--- STATED EXERCISE ---
Give again, unaltered, the line with "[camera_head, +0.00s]" and all lines that follow it in the listing below, minus any pictures.

--- DATA SHOWN ---
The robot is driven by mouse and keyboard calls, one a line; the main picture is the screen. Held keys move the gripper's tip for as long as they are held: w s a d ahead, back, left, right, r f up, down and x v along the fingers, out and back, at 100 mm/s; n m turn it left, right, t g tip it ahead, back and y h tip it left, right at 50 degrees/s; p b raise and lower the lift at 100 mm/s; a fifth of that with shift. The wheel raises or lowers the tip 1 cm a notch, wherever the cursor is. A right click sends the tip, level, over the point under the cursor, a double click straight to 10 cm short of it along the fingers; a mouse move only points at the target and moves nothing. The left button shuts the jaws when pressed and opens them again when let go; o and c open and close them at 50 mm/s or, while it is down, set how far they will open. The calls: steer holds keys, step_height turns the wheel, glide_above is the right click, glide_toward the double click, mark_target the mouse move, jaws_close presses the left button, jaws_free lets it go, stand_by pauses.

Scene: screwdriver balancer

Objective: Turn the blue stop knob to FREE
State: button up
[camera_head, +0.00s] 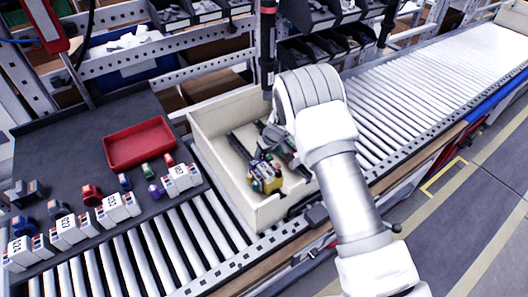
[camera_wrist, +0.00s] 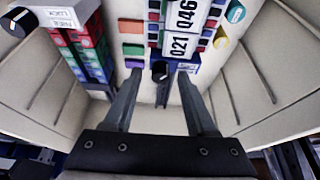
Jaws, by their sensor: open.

--- ANSWER TO THE EXERCISE ---
[camera_head, +0.00s] 
[camera_wrist, +0.00s] 
Jaws, by their sensor: open.

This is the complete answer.